◆ Requirement ◆
Exactly the lines from the one containing "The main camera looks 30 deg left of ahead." through the one containing "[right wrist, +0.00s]" are to be returned, please, without any pictures.

┌──

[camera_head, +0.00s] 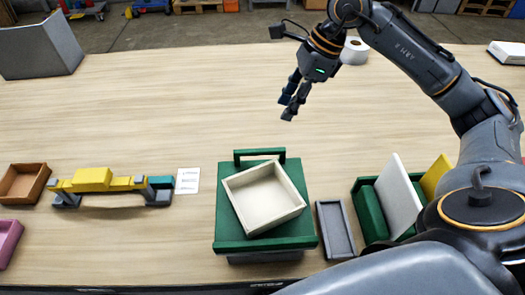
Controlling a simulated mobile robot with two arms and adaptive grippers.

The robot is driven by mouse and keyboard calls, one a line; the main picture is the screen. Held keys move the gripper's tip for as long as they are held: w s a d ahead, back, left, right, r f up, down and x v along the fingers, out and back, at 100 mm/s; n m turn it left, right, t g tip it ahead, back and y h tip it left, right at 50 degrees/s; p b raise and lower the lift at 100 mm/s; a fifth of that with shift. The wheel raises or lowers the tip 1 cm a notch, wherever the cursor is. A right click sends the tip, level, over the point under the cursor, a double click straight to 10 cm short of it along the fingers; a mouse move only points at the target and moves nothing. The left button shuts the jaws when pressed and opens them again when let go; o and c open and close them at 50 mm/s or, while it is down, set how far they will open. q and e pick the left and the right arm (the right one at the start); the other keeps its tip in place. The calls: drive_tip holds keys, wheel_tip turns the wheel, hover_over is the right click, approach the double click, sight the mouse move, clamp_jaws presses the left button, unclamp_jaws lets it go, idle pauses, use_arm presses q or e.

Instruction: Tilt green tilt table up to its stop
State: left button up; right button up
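The green tilt table (229,234) stands near the front edge of the workbench, a little right of centre. Its plate looks flat, with a green handle bar (259,153) along its far side. A cream open tray (240,185) rests on the plate, turned slightly askew. It looks empty. My right gripper (287,110) is above the bench beyond the tilt table, up and slightly right of the handle, apart from it and pointing down. Its fingers hold nothing that I can see; their gap is hard to judge. My left gripper is not in view.
Right of the tilt table are a grey tray (335,229) and a green rack with white and yellow panels (398,196). Left are a white card (187,181), a yellow and grey device (94,180), and a brown box (23,184). The bench's middle is clear.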

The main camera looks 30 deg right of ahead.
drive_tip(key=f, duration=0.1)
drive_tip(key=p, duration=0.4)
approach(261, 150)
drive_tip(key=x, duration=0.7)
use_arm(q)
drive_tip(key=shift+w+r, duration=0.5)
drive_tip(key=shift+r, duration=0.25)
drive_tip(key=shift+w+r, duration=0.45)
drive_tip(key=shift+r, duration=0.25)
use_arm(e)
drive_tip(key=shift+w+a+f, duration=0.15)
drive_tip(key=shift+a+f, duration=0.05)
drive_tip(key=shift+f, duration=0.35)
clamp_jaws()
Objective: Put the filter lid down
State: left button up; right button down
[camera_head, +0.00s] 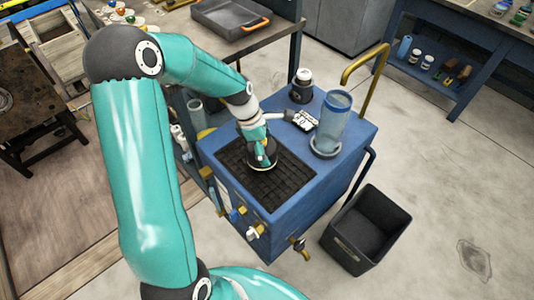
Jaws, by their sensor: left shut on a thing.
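My left gripper (262,152) reaches down over the black grated top (285,190) of the blue cart. It is shut on a small round dark piece with a pale rim, which I take to be the filter lid (263,166). The gripper hides much of it, and I cannot tell whether it touches the grating or is just above it. A clear bluish cylinder, likely the filter housing (332,125), stands upright on the cart to the right of the gripper. My right gripper is not in view.
On the blue cart (345,165) stand a dark jar with a white label (301,86) and a small white-and-grey item (303,120) near the gripper. A black bin (368,230) stands on the floor to the right.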

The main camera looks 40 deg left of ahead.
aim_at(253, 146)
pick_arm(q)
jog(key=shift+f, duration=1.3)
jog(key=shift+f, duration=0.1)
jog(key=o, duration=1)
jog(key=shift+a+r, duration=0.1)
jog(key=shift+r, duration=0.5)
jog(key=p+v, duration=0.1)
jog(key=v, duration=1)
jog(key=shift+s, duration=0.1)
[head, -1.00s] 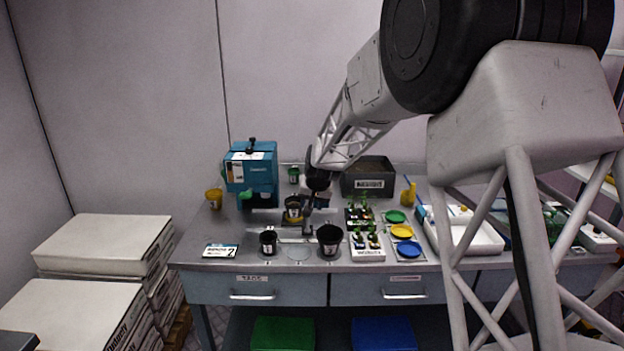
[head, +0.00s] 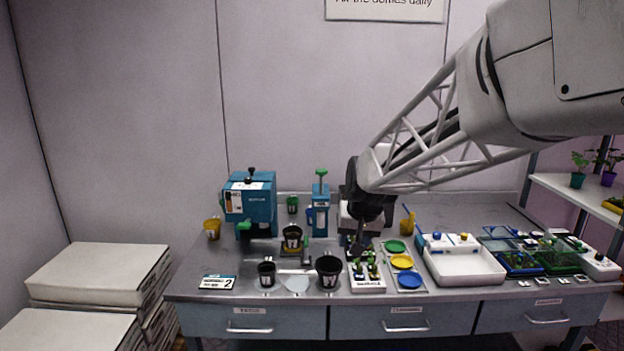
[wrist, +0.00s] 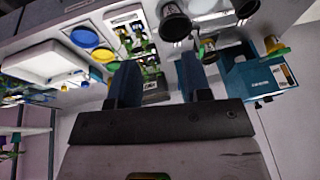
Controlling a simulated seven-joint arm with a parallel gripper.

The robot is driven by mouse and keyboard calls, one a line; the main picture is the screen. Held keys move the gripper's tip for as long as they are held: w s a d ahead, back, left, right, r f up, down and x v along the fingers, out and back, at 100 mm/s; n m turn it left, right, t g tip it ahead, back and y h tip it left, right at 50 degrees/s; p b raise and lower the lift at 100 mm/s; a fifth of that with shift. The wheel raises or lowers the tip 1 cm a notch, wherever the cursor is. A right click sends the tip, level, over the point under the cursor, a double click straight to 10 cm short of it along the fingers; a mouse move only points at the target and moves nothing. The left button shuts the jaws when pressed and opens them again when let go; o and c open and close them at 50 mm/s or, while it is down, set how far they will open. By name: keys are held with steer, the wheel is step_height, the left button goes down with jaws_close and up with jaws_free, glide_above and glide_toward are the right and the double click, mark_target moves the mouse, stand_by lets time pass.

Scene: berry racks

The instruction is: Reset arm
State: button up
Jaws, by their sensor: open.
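My arm reaches in from the right in the head view, and my gripper (head: 362,232) hangs above the bench near the seedling tray (head: 367,285). In the wrist view my gripper (wrist: 155,82) has its two dark blue fingers spread apart with nothing held between them. The fingers point toward the bench, which lies some way off. The arm hides part of the dark box (head: 346,215) at the back of the bench.
Black pots (head: 329,270), a teal machine (head: 250,200), a blue stand (head: 320,207), coloured dishes (head: 402,261) and a white tray (head: 465,268) stand on the metal bench (head: 203,265). White stacked boxes (head: 98,272) are at left, a shelf with plants (head: 585,195) at right. Air above the bench is open.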

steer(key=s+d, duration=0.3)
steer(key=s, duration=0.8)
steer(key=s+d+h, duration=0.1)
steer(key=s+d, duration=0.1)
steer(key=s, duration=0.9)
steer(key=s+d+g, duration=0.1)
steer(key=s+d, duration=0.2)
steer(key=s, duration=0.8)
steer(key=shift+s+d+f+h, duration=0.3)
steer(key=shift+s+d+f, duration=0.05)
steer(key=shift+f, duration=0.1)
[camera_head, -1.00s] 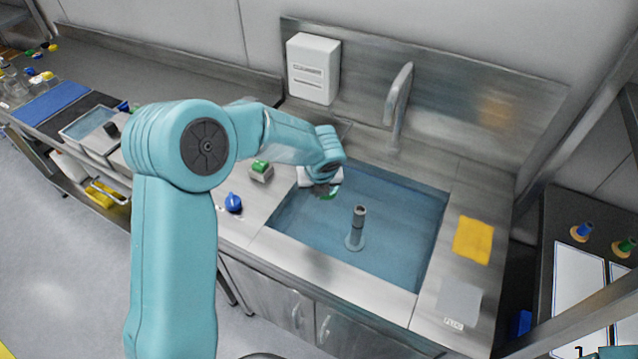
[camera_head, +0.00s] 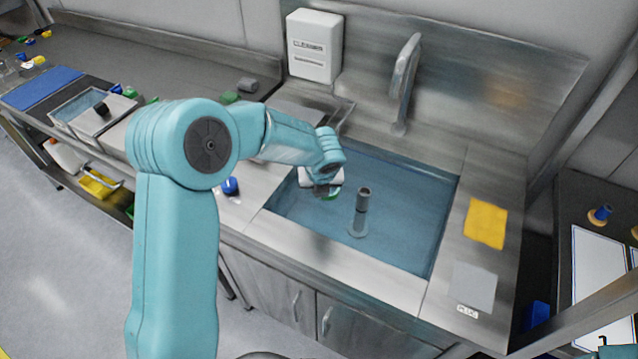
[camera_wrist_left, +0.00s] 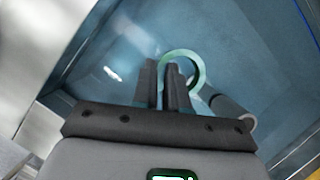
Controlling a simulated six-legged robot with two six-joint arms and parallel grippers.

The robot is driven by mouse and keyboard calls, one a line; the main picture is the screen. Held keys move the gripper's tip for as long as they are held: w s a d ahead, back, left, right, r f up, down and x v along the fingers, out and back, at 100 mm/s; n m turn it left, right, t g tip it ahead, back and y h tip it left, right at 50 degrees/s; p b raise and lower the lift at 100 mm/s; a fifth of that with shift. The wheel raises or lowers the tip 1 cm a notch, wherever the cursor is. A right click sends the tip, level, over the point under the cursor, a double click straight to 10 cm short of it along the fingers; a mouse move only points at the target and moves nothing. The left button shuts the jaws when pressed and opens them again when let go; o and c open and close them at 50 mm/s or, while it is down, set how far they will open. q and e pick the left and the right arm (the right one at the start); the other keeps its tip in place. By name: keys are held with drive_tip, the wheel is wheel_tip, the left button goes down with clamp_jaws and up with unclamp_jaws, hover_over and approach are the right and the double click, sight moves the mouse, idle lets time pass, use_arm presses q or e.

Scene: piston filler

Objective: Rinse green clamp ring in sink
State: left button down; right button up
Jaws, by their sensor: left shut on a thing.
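The green clamp ring (camera_wrist_left: 196,66) is held at the fingertips of my left gripper (camera_wrist_left: 165,68) in the left wrist view. In the head view the ring (camera_head: 333,193) shows as a small green patch under my left gripper (camera_head: 322,186), mostly hidden by it. My left gripper is shut on the ring, over the left part of the sink (camera_head: 400,232). The sink holds bluish water or has a blue-looking basin; I cannot tell which. A grey upright pipe (camera_head: 361,212) stands in the sink, to the right of the ring. My right gripper is not in view.
A tall faucet (camera_head: 404,85) rises behind the sink. A white dispenser (camera_head: 314,46) hangs on the backsplash. A yellow cloth (camera_head: 486,223) and a grey plate (camera_head: 472,286) lie on the right rim. A blue knob-like part (camera_head: 230,186) sits on the counter to the left.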

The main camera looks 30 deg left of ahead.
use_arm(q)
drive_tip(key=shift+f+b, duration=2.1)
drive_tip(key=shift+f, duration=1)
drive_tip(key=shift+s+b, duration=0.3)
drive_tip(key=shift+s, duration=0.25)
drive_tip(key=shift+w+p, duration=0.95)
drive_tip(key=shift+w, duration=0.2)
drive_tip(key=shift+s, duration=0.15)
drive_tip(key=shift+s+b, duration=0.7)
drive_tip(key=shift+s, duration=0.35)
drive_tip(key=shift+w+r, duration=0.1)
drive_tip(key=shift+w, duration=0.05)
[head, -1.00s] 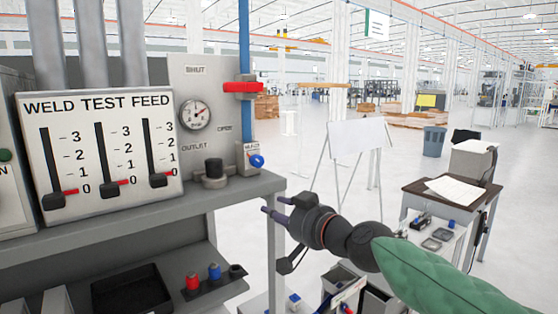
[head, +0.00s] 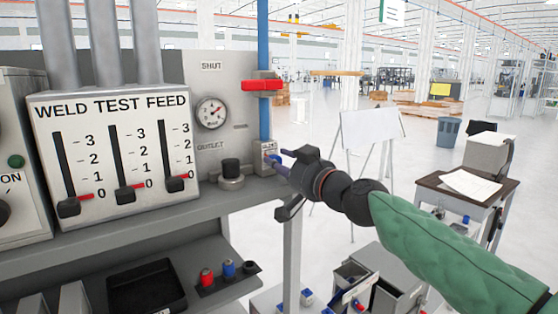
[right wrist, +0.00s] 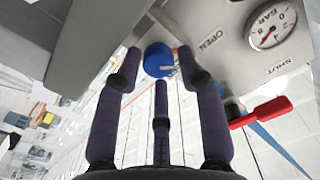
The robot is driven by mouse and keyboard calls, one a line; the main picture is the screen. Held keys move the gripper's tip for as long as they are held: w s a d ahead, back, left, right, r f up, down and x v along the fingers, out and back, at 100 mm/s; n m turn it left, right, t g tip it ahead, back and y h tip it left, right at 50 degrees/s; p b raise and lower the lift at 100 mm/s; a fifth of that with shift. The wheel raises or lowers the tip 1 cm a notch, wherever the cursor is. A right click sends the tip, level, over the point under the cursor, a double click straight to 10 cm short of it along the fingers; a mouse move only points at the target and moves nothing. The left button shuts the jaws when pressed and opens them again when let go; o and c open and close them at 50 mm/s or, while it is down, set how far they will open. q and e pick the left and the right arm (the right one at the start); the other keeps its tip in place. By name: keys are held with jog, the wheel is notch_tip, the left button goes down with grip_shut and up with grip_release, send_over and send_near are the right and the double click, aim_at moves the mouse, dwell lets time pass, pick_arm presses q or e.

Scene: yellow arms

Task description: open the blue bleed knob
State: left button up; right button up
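The blue bleed knob (right wrist: 158,58) shows in the right wrist view as a round blue cap on the grey panel, with a small pale mark on it. In the head view it sits on a small grey block at the panel's right edge, largely hidden by my fingers. My right gripper (head: 280,161) reaches it from the right. In the right wrist view, its dark fingers (right wrist: 160,70) are spread, with the knob in view between and just beyond their tips. I cannot tell whether any finger touches it. My left gripper is out of view.
A red valve handle (head: 262,85) crosses the blue pipe (head: 263,40) above the knob. A pressure gauge (head: 211,112) and black outlet fitting (head: 231,171) are to the left. The grey shelf (head: 150,215) runs below. Open floor lies right, with a whiteboard (head: 371,128) behind.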

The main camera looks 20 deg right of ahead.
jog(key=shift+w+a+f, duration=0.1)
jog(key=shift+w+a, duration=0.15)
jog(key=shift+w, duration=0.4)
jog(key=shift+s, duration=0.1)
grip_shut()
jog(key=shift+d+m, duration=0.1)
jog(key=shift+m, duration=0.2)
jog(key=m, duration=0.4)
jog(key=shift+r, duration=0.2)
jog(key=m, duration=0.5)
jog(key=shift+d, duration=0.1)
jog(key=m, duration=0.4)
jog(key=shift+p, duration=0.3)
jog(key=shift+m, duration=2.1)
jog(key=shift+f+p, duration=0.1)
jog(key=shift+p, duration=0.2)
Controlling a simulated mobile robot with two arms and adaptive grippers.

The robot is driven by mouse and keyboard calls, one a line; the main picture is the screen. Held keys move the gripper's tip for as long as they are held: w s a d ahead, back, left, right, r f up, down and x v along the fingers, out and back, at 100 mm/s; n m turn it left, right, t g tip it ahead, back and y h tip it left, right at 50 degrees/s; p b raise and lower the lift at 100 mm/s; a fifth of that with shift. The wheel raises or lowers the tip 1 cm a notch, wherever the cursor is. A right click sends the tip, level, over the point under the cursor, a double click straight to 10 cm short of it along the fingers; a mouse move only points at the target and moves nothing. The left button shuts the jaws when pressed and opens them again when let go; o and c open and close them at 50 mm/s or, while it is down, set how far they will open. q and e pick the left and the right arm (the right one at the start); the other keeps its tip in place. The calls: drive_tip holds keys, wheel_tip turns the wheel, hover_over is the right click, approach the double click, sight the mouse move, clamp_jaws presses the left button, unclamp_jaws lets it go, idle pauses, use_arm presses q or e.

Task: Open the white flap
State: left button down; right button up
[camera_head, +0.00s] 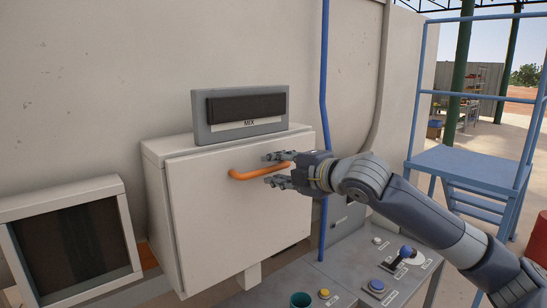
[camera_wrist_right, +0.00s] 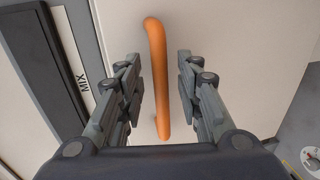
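The white flap (camera_head: 215,215) is the front of a box on the wall and looks shut. An orange bar handle (camera_head: 245,174) runs across its upper part. My right gripper (camera_head: 266,169) comes in from the right, open, with one finger above the handle's right part and one below. In the right wrist view, the orange handle (camera_wrist_right: 156,75) lies between the two open fingers (camera_wrist_right: 159,80), with a visible gap on each side. The flap's pale surface (camera_wrist_right: 230,35) is behind it. My left gripper is in neither view.
A grey unit labelled MIX (camera_head: 240,114) sits above the box. A dark-screened monitor (camera_head: 75,245) stands at left. A control panel (camera_head: 345,262) with buttons and a lever lies below right. A blue pipe (camera_head: 324,75) runs down the wall; a blue metal stand (camera_head: 470,168) is at right.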

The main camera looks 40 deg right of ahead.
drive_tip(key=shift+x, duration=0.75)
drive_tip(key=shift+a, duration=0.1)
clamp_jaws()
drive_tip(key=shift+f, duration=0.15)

└──

◆ Finished answer ◆
The main camera looks 30 deg left of ahead.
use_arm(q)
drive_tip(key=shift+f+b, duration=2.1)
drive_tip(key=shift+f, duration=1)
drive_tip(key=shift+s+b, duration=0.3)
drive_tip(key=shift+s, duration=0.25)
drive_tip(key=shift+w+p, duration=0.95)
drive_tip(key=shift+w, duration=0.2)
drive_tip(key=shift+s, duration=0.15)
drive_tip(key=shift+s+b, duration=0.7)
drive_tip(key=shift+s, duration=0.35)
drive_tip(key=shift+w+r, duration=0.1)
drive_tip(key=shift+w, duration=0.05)
[head, -1.00s] 
[head, +0.00s] 
[right wrist, +0.00s] 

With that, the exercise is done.